▶ [What you need to do]
Copy the data below exactly, omitting any picture it contains.

────

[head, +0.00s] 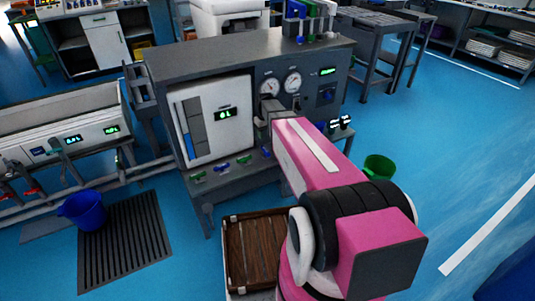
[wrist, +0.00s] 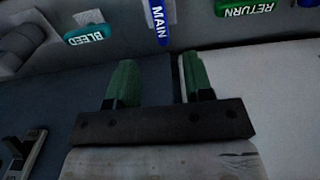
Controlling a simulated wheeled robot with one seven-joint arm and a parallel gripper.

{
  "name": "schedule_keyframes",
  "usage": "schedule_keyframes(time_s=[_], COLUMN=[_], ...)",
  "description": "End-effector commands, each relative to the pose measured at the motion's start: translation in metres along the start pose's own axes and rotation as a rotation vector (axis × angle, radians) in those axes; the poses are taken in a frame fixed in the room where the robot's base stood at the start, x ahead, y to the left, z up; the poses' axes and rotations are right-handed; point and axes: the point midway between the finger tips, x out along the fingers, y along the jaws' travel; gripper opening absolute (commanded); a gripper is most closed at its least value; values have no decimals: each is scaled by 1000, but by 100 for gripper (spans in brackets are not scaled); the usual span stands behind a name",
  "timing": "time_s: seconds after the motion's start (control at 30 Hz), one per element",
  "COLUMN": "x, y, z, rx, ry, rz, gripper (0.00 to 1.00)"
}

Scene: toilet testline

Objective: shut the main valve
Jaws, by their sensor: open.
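The main valve's blue handle (wrist: 160,20), marked MAIN, is at the top of the wrist view, cut off by the edge. It points up and down in the picture, across the line of its neighbours. My gripper (wrist: 153,82) is open, its two green fingers apart and empty. The handle appears just beyond the fingertips, roughly in line with the gap, with no contact visible. In the head view my gripper (head: 266,108) is in front of the grey panel bench, partly hidden by my arm. Small coloured handles line the bench's front ledge, but their labels are unreadable there.
A teal handle marked BLEED (wrist: 90,34) and a green one marked RETURN (wrist: 246,8) flank the main handle. The bench carries a white cabinet (head: 212,135) and round gauges (head: 292,82). A wooden crate (head: 254,250), blue bucket (head: 84,211) and green bin (head: 379,168) stand around.

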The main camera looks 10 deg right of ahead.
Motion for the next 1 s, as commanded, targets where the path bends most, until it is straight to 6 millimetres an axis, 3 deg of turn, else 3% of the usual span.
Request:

────

▶ [Solution below]
[head, +0.00s] 
[wrist, +0.00s] 
Controlling a simulated wheeled robot with one seven-joint arm and a parallel gripper.

{
  "name": "schedule_keyframes",
  "usage": "schedule_keyframes(time_s=[_], COLUMN=[_], ...)",
  "description": "End-effector commands, each relative to the pose measured at the motion's start: translation in metres along the start pose's own axes and rotation as a rotation vector (axis × angle, radians) in those axes; the poses are taken in a frame fixed in the room where the robot's base stood at the start, x ahead, y to the left, z up; the poses' axes and rotations are right-handed; point and axes: the point midway between the finger tips, x out along the fingers, y along the jaws' travel; gripper opening absolute (commanded); a gripper is most closed at its least value; values have no decimals: each is scaled by 1000, but by 100 for gripper (spans in brackets are not scaled); the usual span stands behind a name",
  "timing": "time_s: seconds after the motion's start (control at 30 Hz), one per element",
  "COLUMN": "x, y, z, rx, ry, rz, gripper (0.00 to 1.00)"
}

Scene: toilet testline

Objective: shut the main valve
Jaws, by their sensor: open.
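The main valve's blue handle (wrist: 160,20), marked MAIN, is at the top of the wrist view, cut off by the edge. It points up and down in the picture, across the line of its neighbours. My gripper (wrist: 153,82) is open, its two green fingers apart and empty. The handle appears just beyond the fingertips, roughly in line with the gap, with no contact visible. In the head view my gripper (head: 266,108) is in front of the grey panel bench, partly hidden by my arm. Small coloured handles line the bench's front ledge, but their labels are unreadable there.
A teal handle marked BLEED (wrist: 90,34) and a green one marked RETURN (wrist: 246,8) flank the main handle. The bench carries a white cabinet (head: 212,135) and round gauges (head: 292,82). A wooden crate (head: 254,250), blue bucket (head: 84,211) and green bin (head: 379,168) stand around.

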The main camera looks 10 deg right of ahead.
Motion for the next 1 s, as commanded, targets where the path bends most, until it is straight to 6 millimetres an axis, 3 deg of turn, else 3% of the usual span.
Request:

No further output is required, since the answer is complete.